I suppose these latest glut of attacks on other people’s business stem from the escape of Mohammed Ahmed Mohamed from a mosque dressed in a burka. 


“See! It’s a security risk. That’s why it should be banned!” is the outcry. But that shouldn’t be the outcry. Is it not the case that we be more concerned that our top counter-terrorism cops were given the slip by a man dressed as a woman?

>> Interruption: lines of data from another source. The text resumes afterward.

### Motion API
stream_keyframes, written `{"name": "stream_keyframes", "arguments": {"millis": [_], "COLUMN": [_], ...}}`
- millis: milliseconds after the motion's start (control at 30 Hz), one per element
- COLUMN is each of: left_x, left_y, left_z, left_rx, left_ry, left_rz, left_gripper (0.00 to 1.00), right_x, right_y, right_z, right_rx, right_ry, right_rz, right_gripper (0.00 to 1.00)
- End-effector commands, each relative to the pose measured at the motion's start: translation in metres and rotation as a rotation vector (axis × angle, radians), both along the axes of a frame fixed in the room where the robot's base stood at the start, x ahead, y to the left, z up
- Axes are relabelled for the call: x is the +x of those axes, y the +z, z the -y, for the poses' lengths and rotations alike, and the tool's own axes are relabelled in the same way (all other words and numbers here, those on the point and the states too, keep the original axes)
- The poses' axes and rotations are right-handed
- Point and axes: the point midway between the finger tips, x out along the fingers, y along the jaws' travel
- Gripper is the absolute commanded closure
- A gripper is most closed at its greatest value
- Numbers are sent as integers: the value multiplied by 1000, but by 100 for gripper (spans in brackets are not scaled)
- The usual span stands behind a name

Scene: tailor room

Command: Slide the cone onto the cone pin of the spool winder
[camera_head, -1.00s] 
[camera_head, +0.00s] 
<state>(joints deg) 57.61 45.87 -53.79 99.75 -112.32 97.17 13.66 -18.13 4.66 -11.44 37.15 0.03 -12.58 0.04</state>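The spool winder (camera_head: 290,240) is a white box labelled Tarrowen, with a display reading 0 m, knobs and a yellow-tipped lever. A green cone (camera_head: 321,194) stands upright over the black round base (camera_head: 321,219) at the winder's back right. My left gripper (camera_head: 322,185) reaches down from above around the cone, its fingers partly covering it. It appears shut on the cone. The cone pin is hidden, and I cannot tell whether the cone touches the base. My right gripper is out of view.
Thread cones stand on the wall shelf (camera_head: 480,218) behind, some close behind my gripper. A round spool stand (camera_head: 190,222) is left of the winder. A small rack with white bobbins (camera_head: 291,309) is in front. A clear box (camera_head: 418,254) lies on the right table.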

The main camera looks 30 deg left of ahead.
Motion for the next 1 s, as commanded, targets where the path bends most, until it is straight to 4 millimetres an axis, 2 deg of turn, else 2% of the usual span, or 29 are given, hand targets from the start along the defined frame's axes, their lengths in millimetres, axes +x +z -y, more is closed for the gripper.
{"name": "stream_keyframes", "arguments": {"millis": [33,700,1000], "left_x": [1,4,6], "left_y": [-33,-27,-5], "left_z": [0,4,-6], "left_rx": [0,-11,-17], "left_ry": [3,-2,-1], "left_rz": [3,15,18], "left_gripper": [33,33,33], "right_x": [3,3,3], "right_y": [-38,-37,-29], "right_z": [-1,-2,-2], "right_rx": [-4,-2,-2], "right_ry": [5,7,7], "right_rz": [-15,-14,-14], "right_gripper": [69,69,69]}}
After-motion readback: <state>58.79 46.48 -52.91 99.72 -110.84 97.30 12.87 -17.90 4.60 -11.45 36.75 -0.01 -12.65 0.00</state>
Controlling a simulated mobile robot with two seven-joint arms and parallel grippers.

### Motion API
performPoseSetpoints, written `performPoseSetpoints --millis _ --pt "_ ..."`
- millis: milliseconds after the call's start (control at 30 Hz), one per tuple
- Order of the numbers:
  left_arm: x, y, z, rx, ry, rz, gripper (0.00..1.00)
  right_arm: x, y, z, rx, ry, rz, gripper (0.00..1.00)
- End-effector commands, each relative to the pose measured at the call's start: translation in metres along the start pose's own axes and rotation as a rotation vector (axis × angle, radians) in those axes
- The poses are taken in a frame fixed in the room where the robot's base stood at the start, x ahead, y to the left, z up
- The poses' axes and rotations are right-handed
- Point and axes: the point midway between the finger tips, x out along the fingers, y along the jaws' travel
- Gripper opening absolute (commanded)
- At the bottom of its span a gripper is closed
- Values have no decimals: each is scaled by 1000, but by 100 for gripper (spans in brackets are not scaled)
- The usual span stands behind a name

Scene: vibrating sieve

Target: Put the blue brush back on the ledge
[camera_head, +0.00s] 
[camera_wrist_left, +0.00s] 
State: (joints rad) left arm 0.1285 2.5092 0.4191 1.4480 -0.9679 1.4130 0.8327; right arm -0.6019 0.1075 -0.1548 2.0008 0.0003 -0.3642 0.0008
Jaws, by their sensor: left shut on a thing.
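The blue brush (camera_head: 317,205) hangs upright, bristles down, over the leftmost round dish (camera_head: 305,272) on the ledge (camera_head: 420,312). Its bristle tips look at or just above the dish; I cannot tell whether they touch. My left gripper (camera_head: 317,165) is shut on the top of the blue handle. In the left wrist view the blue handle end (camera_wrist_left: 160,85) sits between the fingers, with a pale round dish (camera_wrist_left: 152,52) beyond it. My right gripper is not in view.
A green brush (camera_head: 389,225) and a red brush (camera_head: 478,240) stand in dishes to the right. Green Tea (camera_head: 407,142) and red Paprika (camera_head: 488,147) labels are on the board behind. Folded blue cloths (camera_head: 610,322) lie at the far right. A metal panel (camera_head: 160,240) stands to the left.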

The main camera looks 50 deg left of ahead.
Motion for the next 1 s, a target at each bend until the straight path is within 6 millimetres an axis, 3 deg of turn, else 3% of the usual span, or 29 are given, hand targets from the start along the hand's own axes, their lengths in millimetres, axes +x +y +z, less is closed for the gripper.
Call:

And if we’re going to ban the burka because it was used by a baddie to escape, shall we then ban all costumes and forms of disguise? An amnesty perhaps, for the false glasses, nose and moustache combo? I can see them all now, proudly displayed on a table by the police, all lined up in a row like some macabre Grouch Marx convention. What about dustbins? I’ve seen countless baddies sneak up on the goodie simply by placing the bin on his head and running in short bursts until he reaches his prey. He usually bashes into a tree or two but that’s beside the point.


Also, on first thought, superheroes would be rubbish. But if you really think about it, imagine just how many lives will be saved because they don’t have to find the time to get changed in a phone box. 

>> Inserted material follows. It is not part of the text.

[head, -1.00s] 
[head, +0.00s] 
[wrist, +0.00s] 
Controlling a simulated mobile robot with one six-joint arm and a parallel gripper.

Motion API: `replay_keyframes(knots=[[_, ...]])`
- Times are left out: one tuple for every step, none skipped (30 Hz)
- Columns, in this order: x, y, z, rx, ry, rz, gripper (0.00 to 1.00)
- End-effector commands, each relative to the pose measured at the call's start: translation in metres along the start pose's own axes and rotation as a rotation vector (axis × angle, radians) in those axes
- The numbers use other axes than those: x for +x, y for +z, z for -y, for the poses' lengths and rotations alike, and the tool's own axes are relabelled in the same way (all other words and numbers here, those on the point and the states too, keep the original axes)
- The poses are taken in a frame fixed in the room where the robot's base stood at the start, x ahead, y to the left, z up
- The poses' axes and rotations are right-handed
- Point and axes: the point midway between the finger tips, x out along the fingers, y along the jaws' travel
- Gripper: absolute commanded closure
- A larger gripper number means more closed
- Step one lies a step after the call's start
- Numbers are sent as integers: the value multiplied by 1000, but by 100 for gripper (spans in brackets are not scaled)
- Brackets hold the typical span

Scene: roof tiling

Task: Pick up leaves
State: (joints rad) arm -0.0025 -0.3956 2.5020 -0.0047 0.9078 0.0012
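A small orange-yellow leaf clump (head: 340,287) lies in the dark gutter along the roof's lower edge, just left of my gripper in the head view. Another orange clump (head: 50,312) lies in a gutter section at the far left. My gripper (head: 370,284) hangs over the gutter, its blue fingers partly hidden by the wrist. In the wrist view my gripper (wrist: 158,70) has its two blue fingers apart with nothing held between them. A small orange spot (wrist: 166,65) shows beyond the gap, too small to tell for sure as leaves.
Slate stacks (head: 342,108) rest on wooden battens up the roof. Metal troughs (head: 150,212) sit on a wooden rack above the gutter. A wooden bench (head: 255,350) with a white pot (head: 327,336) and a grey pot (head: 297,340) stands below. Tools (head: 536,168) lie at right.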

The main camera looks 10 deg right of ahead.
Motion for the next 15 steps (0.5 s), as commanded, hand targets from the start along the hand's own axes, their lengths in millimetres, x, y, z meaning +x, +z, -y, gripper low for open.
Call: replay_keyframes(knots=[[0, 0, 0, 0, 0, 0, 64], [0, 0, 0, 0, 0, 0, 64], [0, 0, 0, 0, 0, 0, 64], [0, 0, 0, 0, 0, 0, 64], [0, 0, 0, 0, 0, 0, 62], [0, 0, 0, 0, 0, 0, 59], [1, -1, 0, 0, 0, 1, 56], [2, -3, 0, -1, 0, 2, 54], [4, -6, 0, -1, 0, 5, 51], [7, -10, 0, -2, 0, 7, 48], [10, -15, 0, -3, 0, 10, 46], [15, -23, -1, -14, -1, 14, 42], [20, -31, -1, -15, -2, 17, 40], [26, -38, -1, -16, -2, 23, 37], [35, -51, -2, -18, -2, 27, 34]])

“Here I am to save the day! Yes, I’m dressed in a, erm, pair of trackies and a hoody. I was at the gym, ok??” However, their names would be poorer. There’s no need for the sexy secret identities, so it would be plain old Derek-Man or The Incredible Irene or Super-Brian. 


The recurring theme throughout the hideous thread of comments I scrolled through was that those who wear the burka should “go home” as if Islam was one big country in the Middle East. I wonder how many people out there think this to be true? It seems that more and more people are becoming less and less tolerant of immigration and those who choose to live here. Britain is for British people, they say. Well, without immigration, I wouldn’t be here. We traced my ancestors back to 1838 when the McIntyres hit these shores from Ireland for the first time. I’m pretty sure old Bernard McIntyre was a scoundrel and fleeing some kind of gambling debt. My wife’s story is even more complicated. Her Grandfather was born to Polish parents in Germany whilst travelling to France. Jan Wojciechowski was his name. To fit in when he first moved to Scotland, he changed it to Winters to avoid confusion. 


So, using the logic of buffoons, my wife and I should “go home”. I’m off to the Emerald Isle but we’re a bit confused as to where Karen should go. And what about the kids? Do we get one each? Share them?


I’m also told that Britain is a Christian country and that Muslims should respect that, Well, as far as I can see, they do. And for those that keep shouting about this, some questions. When was the last time you saw the inside of a church, my friend? What’s your favourite passage from the Bible? For all the banging on about Islam being an evil religion, Christianity suffers from terrible problems itself. How can suicide be a sin? The person was ill. How can a woman who has an abortion because she was raped be a sinner? Hey, gay people! How does it feel to be persecuted because of who you are? And how can any religion be taken seriously if it does not see a woman as an equal to a man? Get your own house in order before you criticise anyone else. Why do you look at the speck of sawdust in your brother’s eye and pay no attention to the plank in your own eye? How can you say to your brother, “Let me take the speck out of your eye,” when all the time there is a plank in your own eye? You hypocrite, first take the plank out of your own eye, and then you will see clearly to remove the speck from your brother’s eye. Matthew, Chapter 7, verses 3-5. But you knew that already, didn’t you?


The absurdity of the argument doesn’t end there. They say that people who come to our shores should respect our traditional British values. But nobody can ever tell me what they are. Is it queuing? Sheepishly  continuing to eat a meal without complaining even though there’s something really wrong with it? Is it fish and chips? Fighting at the football? Complaining about the weather? Or is it being completely intolerant of other people’s cultures?


It’s a sure-fire bet that the same people complaining about Johnny Foreigner not adapting to the British way are guilty of the same thing themselves. They’re the first ones to load their suitcase full of Brooke Bond D and Hall’s sausages before flying to Benidorm because “it ain’t the same out there”. They’ll tell you how they can’t get a decent cuppa and that the milk tastes funny. They spend the entire two weeks in an “English” pub that sells bacon and beans and a good pint of Carling. None of that foreign muck for them. Every single local will be called “Pedro” and when they walk into a shop they’ll bellow “DO YOU SPEAKA DA ENGLISHESE?” and complain how backwards this place is because a Spaniard only speaks Spanish.  They’ll come home and tell you they had a great time but “there’s no place like home”.


Indeed there is not. But it isn’t just white people called Ian and Sandra who call Britain home. We are fast becoming an extremely ethnically diverse nation, home to many different types of people with many different ways and means of living. Instead of banning people’s cultures and forcing them into a “British” mould, perhaps we should take the time to ask, study or learn the ways of those who are different to ourselves. Maybe then, we can all learn a little bit about each other that’ll go a long way to helping us live alongside one another. And when that happens, hopefully it’ll give me one less thing to complain about.